Task directions = Copy the data that follows, character for character, minus the pictures.

Entries provided =
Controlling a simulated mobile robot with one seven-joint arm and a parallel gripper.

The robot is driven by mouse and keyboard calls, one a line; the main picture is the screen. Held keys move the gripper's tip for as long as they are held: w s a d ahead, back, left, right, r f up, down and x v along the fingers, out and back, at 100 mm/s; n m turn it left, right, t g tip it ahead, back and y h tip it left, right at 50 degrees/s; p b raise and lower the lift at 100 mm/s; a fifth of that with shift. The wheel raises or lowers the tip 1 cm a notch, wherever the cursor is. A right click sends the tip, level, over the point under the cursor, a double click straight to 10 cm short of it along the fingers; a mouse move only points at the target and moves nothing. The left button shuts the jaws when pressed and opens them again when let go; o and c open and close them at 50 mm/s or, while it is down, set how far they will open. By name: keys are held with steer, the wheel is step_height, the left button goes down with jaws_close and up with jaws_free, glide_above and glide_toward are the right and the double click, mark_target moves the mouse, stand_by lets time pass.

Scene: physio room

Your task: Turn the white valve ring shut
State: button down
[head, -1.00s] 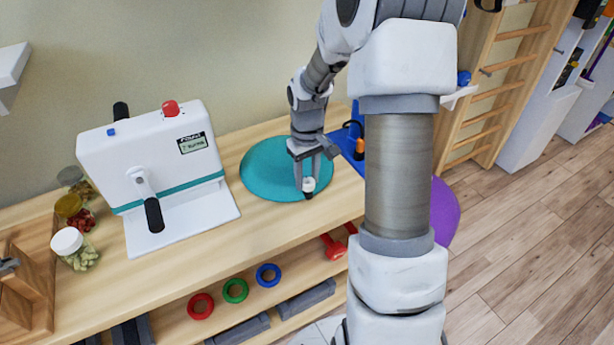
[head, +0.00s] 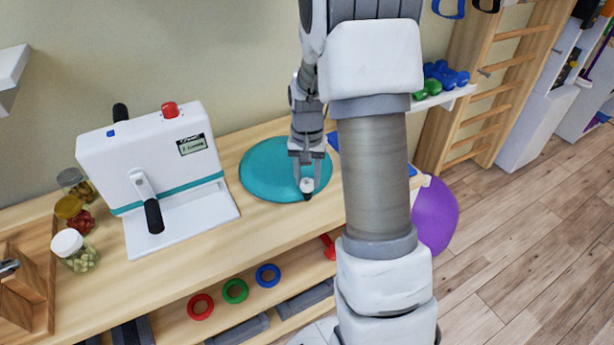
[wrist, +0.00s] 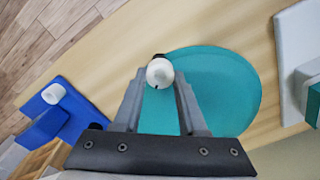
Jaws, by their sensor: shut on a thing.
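The white valve ring (head: 307,184) sits on a small dark stem at the front edge of the teal cushion (head: 262,172). My gripper (head: 307,178) reaches down to it from above. In the wrist view the ring (wrist: 160,72) lies between my fingertips (wrist: 162,82), with a finger on either side, and a small dark mark shows on its lower left rim. My gripper is shut on the ring. The dark part under the ring is mostly hidden.
A white machine with a crank (head: 150,170) stands left of the cushion, with several jars (head: 75,250) beyond it. A blue stand with a white cap (wrist: 53,93) is on the cushion's other side. Coloured rings (head: 235,291) lie on the lower shelf.

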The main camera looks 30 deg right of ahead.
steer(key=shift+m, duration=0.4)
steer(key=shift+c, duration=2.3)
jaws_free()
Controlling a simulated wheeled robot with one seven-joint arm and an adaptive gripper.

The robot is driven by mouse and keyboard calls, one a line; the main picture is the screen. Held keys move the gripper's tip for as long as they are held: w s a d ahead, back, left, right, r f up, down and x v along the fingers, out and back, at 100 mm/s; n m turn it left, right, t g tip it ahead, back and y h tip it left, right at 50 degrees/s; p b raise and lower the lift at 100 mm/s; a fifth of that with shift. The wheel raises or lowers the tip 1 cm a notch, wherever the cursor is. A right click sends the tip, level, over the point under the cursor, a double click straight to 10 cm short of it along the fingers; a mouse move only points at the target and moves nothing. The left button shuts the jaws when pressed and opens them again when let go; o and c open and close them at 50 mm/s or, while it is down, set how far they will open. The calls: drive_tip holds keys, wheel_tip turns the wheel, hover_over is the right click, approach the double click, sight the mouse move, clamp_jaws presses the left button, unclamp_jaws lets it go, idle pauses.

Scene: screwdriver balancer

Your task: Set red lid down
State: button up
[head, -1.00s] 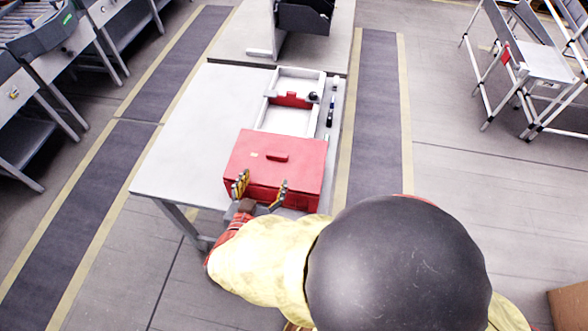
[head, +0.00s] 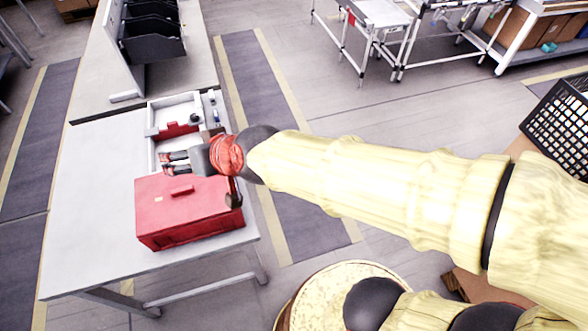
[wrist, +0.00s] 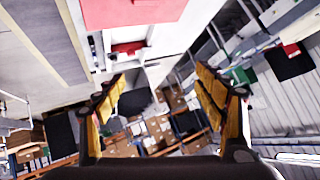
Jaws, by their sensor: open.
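The red lid (head: 172,187), with a small handle on top, lies flat on the red box (head: 195,230) at the front of the white table. Its red surface also shows at the top of the wrist view (wrist: 130,12). My gripper (head: 165,163) is open and empty, reaching in from the right by the box's back edge, over or near the white tray. I cannot tell its exact height above them. In the wrist view both yellow-padded fingers (wrist: 160,85) are spread with nothing between them. My wrist hides part of the box's back right.
A white tray (head: 152,120) with a small red piece (head: 178,129) stands behind the box. Small dark tools lie to its right. A dark bin rack (head: 150,35) stands farther back. The left of the table (head: 95,190) is clear.

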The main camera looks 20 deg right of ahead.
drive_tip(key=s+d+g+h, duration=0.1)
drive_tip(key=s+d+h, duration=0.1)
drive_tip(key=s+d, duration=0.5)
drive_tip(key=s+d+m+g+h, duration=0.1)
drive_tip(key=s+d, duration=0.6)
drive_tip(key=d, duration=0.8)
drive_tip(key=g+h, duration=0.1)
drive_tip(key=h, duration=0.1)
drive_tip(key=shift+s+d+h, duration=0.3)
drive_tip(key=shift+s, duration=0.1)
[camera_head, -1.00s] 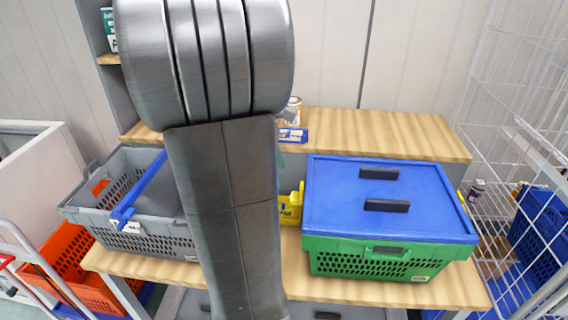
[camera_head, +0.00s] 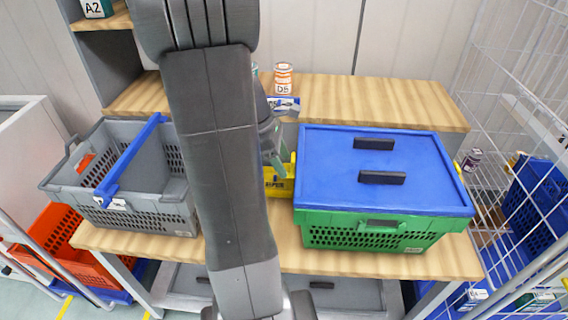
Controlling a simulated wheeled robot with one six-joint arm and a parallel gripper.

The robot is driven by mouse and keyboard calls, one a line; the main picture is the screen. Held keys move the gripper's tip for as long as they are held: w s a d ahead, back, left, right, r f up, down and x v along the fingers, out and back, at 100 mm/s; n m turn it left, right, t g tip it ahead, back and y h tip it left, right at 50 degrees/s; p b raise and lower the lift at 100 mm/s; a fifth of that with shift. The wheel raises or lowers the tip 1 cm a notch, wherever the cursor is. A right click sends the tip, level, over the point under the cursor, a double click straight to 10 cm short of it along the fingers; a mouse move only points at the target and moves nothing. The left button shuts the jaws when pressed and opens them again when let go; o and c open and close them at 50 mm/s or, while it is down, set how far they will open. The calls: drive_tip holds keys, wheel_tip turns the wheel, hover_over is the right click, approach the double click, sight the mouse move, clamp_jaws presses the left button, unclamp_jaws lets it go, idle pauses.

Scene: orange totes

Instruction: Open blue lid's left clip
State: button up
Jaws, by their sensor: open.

Answer to this exercise =
Controlling a simulated mobile robot with one seven-joint arm and a parallel gripper.

The robot is driven by mouse and keyboard calls, one a line; the main picture is the screen. Held keys move the gripper's tip for as long as they are held: w s a d ahead, back, left, right, r f up, down and x v along the fingers, out and back, at 100 mm/s; n m turn it left, right, t g tip it ahead, back and y h tip it left, right at 50 degrees/s; p b raise and lower the lift at 100 mm/s; a fifth of that with shift. The wheel raises or lowers the tip 1 cm a notch, wherever the cursor is. A right click sends the tip, level, over the point under the cursor, a double click straight to 10 cm short of it along the fingers; a mouse move only points at the target and moves nothing. The left button shuts the jaws when pressed and opens them again when let go; o and c open and close them at 50 mm/s or, while it is down, set how far they will open. By name: keys are held with steer, the wheel is step_height, the left button goes down with jaws_close and up with jaws_free, glide_above and glide_toward are the right and the double click, mark_target moves the mouse, stand_by lets time pass.

Scene: physio room

Your task: Turn the white valve ring shut
State: button down
[head, -1.00s] 
[head, +0.00s] 
[wrist, +0.00s] 
Jaws, by their sensor: shut on a thing.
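The white valve ring (head: 307,184) sits on a small dark stem at the front edge of the teal cushion (head: 262,172). My gripper (head: 307,178) reaches down to it from above. In the wrist view the ring (wrist: 160,72) lies between my fingertips (wrist: 162,82), with a finger on either side, and a small dark mark shows on its lower left rim. My gripper is shut on the ring. The dark part under the ring is mostly hidden.
A white machine with a crank (head: 150,170) stands left of the cushion, with several jars (head: 75,250) beyond it. A blue stand with a white cap (wrist: 53,93) is on the cushion's other side. Coloured rings (head: 235,291) lie on the lower shelf.

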The main camera looks 30 deg right of ahead.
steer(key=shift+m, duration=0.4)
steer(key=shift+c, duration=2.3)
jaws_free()
Controlling a simulated wheeled robot with one seven-joint arm and an adaptive gripper.

The robot is driven by mouse and keyboard calls, one a line; the main picture is the screen. Held keys move the gripper's tip for as long as they are held: w s a d ahead, back, left, right, r f up, down and x v along the fingers, out and back, at 100 mm/s; n m turn it left, right, t g tip it ahead, back and y h tip it left, right at 50 degrees/s; p b raise and lower the lift at 100 mm/s; a fifth of that with shift. The wheel raises or lowers the tip 1 cm a notch, wherever the cursor is. A right click sends the tip, level, over the point under the cursor, a double click straight to 10 cm short of it along the fingers; a mouse move only points at the target and moves nothing. The left button shuts the jaws when pressed and opens them again when let go; o and c open and close them at 50 mm/s or, while it is down, set how far they will open. The calls: drive_tip holds keys, wheel_tip turns the wheel, hover_over is the right click, approach the double click, sight the mouse move, clamp_jaws presses the left button, unclamp_jaws lets it go, idle pauses.

Scene: screwdriver balancer

Your task: Set red lid down
State: button up
[head, -1.00s] 
[head, +0.00s] 
[wrist, +0.00s] 
Jaws, by their sensor: open.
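The red lid (head: 172,187), with a small handle on top, lies flat on the red box (head: 195,230) at the front of the white table. Its red surface also shows at the top of the wrist view (wrist: 130,12). My gripper (head: 165,163) is open and empty, reaching in from the right by the box's back edge, over or near the white tray. I cannot tell its exact height above them. In the wrist view both yellow-padded fingers (wrist: 160,85) are spread with nothing between them. My wrist hides part of the box's back right.
A white tray (head: 152,120) with a small red piece (head: 178,129) stands behind the box. Small dark tools lie to its right. A dark bin rack (head: 150,35) stands farther back. The left of the table (head: 95,190) is clear.

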The main camera looks 20 deg right of ahead.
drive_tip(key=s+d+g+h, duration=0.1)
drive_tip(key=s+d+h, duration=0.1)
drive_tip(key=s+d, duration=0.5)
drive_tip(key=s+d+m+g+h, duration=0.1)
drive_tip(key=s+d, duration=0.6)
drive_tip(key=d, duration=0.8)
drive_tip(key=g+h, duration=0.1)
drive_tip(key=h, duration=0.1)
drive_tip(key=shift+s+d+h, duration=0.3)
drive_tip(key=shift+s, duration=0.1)
[camera_head, -1.00s] 
[camera_head, +0.00s] 
Controlling a simulated wheeled robot with one six-joint arm and a parallel gripper.

The robot is driven by mouse and keyboard calls, one a line; the main picture is the screen. Held keys move the gripper's tip for as long as they are held: w s a d ahead, back, left, right, r f up, down and x v along the fingers, out and back, at 100 mm/s; n m turn it left, right, t g tip it ahead, back and y h tip it left, right at 50 degrees/s; p b raise and lower the lift at 100 mm/s; a fifth of that with shift. The wheel raises or lowers the tip 1 cm a notch, wherever the cursor is. A right click sends the tip, level, over the point under the cursor, a double click straight to 10 cm short of it along the fingers; a mouse move only points at the target and moves nothing. The left button shuts the jaws when pressed and opens them again when let go; o and c open and close them at 50 mm/s or, while it is down, set how far they will open. The calls: drive_tip holds keys, wheel_tip turns the wheel, hover_over is the right click, approach the double click, sight the mouse move, clamp_jaws presses the left button, unclamp_jaws lets it go, idle pauses.

Scene: orange totes

Instruction: Open blue lid's left clip
State: button up
Jaws, by their sensor: open.

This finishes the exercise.